Крепко жму Вам руку и шлю тысячи хороших пожеланий. И с новым годом поздравляю кстати.







Душевно Ваш А.Чехов.

Л.Толстой живет в Гаспре (почт. адрес: Кореиз, дача Паниной), верстах в десяти от Ялты. Крым ему очень нравится, он в восторге. Здоровье его недурно, но старчески недурно. Горький в Олеизе; тоже пока незаметно, чтобы он скучал. Его адрес почтовый тоже Кореиз".

Быстро развивавшийся туберкулезный процесс не позволил Чехову выполнить свое обещание написать рассказ для свободной "Жизни". Последние полтора года своей жизни он вообще, кажется, ничего не писал.

При жизни Чехова я его очень любил и как человека, и как писателя, но все же настоящим образом творчество его я оценил спустя пять-шесть лет после его смерти.

В 1909 году я читал публичные лекции в Грозном.
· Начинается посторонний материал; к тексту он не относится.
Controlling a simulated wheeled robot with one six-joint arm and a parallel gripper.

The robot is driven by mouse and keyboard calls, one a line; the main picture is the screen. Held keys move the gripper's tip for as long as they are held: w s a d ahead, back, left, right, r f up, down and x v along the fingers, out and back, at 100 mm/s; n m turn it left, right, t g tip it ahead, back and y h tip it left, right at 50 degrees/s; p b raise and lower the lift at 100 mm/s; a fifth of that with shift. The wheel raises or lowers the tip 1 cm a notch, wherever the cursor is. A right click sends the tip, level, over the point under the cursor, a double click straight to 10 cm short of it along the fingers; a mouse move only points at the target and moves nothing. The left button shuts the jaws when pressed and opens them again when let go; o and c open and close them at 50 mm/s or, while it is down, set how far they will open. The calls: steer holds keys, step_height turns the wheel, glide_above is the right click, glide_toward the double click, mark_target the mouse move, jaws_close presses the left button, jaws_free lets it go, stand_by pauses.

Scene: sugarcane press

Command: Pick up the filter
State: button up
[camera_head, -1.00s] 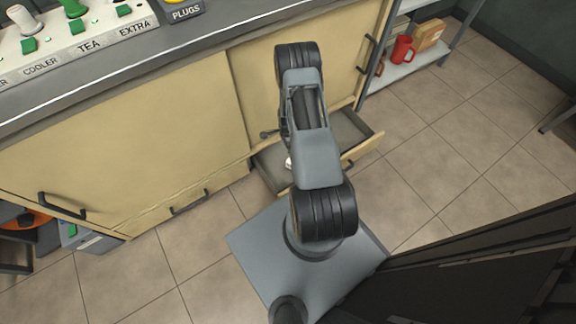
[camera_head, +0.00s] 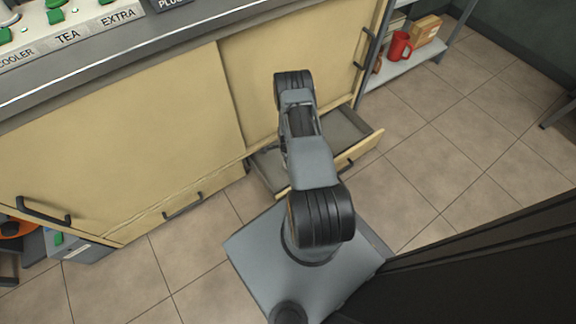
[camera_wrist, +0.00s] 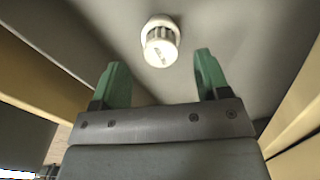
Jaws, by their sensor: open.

Читал о Толстом и Достоевском. Ко мне явились гимназистки старшего класса местной гимназии и просили прочитать лекцию о Чехове. Но я отказался, откровенно заявив, что Чехова я читал, но не изучал. Они очень огорчились и, уходя, добродушно сказали:

- Вы уж, пожалуйста, Чехова хорошенько изучите: он нам гораздо ближе Достоевского и Толстого.

Я послушался гимназисток и, вернувшись в Петербург, стал серьезно изучать Чехова. Я понял тогда, что он не комик, а трагик обыденной жизни.

Трагедия Мисаила в "Моей жизни", художника в "Доме с мезонином", доктора в "Палате Э 6", Кати и профессора в "Скучной истории", Липы в "Овраге", Якова в "Скрипке Ротшильда" и многих других не менее значительны и гораздо понятнее и ближе нам, чем трагедии героев Шекспира.

Я увидел у Чехова не придуманную и не прикрашенную, а настоящую мужицкую правду, я понял, почему Чехов мог предвидеть революционную бурю, которой суждено было стряхнуть с нас лень и поднять в нас уважение к творческому труду.

Когда я прочел лекцию о Чехове, как трагике обыденной жизни, в Томске, то ко мне подошел профессор Боголепов и, пожав руку, поблагодарил за то, что я открыл ему Чехова, которого раньше он не знал.

Когда ту же лекцию я прочел в Грозном, то генерал, сидевший в первом ряду, вскочил и, потрясая в мою сторону кулаком, вскричал:

- Это не революционер, это хуже - это бунтовщик!

Генерал, в сущности, грозил не мне, он грозил понятому мною Чехову.